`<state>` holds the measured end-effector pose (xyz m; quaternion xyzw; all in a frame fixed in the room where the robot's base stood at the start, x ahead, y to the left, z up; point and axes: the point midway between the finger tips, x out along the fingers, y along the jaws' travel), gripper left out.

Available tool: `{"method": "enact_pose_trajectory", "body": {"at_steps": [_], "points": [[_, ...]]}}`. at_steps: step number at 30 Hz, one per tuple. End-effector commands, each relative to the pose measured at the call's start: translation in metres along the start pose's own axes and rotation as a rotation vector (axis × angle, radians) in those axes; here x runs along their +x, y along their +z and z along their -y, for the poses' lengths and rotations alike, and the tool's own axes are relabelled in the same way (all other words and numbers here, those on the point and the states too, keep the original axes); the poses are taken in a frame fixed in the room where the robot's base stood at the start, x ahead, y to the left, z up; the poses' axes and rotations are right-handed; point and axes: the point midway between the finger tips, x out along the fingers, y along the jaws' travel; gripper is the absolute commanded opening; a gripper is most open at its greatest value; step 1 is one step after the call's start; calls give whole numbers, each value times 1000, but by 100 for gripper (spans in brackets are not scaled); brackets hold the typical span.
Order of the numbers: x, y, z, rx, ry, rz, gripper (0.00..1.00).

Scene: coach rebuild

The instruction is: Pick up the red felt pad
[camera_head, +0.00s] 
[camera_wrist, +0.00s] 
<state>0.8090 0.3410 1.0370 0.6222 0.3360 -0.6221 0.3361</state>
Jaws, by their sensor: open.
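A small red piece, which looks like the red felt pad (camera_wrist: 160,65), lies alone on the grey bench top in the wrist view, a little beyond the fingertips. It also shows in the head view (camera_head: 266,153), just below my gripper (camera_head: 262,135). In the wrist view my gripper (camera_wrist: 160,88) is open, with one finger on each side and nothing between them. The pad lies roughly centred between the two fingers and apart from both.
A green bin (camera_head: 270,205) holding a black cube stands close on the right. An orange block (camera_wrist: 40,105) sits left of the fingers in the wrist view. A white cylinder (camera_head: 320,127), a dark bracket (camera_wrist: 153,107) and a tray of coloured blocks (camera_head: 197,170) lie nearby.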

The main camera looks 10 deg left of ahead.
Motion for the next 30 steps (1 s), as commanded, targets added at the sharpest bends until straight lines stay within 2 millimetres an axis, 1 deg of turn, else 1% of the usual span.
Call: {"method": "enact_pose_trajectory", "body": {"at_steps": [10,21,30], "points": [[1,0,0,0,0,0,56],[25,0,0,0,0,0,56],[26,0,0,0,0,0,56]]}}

***

## GOAL
Reproduce the whole listing word for word.

## THE RESULT
`<state>` holds the measured end-effector pose (xyz m; quaternion xyzw; all in a frame fixed in the room where the robot's base stood at the start, x ahead, y to the left, z up; point and axes: the point midway between the finger tips, x out along the fingers, y along the jaws' travel), gripper left out.

Available tool: `{"method": "enact_pose_trajectory", "body": {"at_steps": [_], "points": [[_, ...]]}}`. at_steps: step number at 30 Hz, one per tuple. End-effector commands, each relative to the pose measured at the call's start: translation in metres along the start pose's own axes and rotation as a rotation vector (axis × angle, radians) in those axes; here x runs along their +x, y along their +z and z along their -y, for the poses' lengths and rotations alike, and the tool's own axes are relabelled in the same way (all other words and numbers here, those on the point and the states too, keep the original axes); the poses are taken in a frame fixed in the room where the robot's base stood at the start, x ahead, y to the left, z up; the poses' axes and rotations are right-handed; point and axes: the point midway between the finger tips, x out along the fingers, y along the jaws' travel; gripper is the absolute commanded opening; a gripper is most open at its greatest value; step 1 is one step after the call's start; calls give whole numbers, each value times 1000, but by 100 for gripper (spans in brackets are not scaled); brackets hold the typical span.
Order of the numbers: x, y, z, rx, ry, rz, gripper (0.00..1.00).

Scene: coach rebuild

The instruction is: Pick up the red felt pad
[camera_head, +0.00s] 
[camera_wrist, +0.00s] 
<state>0.8090 0.3410 1.0370 0.6222 0.3360 -0.6221 0.3361</state>
Jaws, by their sensor: open.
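A small red piece, which looks like the red felt pad (camera_wrist: 160,65), lies alone on the grey bench top in the wrist view, a little beyond the fingertips. It also shows in the head view (camera_head: 266,153), just below my gripper (camera_head: 262,135). In the wrist view my gripper (camera_wrist: 160,88) is open, with one finger on each side and nothing between them. The pad lies roughly centred between the two fingers and apart from both.
A green bin (camera_head: 270,205) holding a black cube stands close on the right. An orange block (camera_wrist: 40,105) sits left of the fingers in the wrist view. A white cylinder (camera_head: 320,127), a dark bracket (camera_wrist: 153,107) and a tray of coloured blocks (camera_head: 197,170) lie nearby.

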The main camera looks 10 deg left of ahead.
Motion for the next 30 steps (1 s), as commanded, targets added at the sharpest bends until straight lines stay within 2 millimetres an axis, 1 deg of turn, else 1% of the usual span.
Call: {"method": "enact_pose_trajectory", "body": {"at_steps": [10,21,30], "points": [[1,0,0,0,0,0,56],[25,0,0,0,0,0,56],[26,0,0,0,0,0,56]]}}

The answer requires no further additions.